### GOAL
Restate the opening lines of the material below word for word, stopping after the line that contains "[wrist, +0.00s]".

+++ TASK DATA +++

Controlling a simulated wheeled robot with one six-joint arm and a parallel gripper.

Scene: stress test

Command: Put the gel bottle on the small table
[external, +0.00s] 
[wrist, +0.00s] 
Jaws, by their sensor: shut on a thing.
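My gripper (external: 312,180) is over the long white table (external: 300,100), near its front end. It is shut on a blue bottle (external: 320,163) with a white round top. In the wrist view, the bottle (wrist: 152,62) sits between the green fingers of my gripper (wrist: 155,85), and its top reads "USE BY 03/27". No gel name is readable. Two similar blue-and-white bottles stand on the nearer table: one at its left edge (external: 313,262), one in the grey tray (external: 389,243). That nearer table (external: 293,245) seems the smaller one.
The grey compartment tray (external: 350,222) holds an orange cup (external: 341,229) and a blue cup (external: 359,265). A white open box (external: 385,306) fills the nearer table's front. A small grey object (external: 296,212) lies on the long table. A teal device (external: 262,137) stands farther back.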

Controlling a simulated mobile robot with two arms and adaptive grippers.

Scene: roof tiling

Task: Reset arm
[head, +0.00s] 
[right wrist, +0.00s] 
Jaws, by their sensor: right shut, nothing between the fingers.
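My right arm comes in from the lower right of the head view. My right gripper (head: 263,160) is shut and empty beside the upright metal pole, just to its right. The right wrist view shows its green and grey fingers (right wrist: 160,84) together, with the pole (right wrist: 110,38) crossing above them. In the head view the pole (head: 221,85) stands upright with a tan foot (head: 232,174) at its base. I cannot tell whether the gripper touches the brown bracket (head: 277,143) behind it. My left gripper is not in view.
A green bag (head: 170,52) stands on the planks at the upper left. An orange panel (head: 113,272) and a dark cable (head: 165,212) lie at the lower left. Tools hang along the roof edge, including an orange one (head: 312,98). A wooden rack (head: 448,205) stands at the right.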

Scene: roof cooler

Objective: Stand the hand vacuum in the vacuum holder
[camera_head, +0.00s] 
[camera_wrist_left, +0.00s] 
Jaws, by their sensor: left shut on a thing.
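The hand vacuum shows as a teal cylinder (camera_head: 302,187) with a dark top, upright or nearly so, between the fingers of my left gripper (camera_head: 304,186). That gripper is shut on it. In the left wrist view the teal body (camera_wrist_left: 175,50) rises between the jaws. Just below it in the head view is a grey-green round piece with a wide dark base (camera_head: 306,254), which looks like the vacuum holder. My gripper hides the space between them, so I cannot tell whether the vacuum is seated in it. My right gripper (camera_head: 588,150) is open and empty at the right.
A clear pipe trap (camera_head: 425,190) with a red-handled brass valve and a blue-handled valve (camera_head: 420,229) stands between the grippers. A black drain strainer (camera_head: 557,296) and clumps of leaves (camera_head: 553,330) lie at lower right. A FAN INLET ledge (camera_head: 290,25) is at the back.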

+++

### EXERCISE RESULT
Controlling a simulated wheeled robot with one six-joint arm and a parallel gripper.

Scene: stress test

Command: Put the gel bottle on the small table
[external, +0.00s] 
[wrist, +0.00s] 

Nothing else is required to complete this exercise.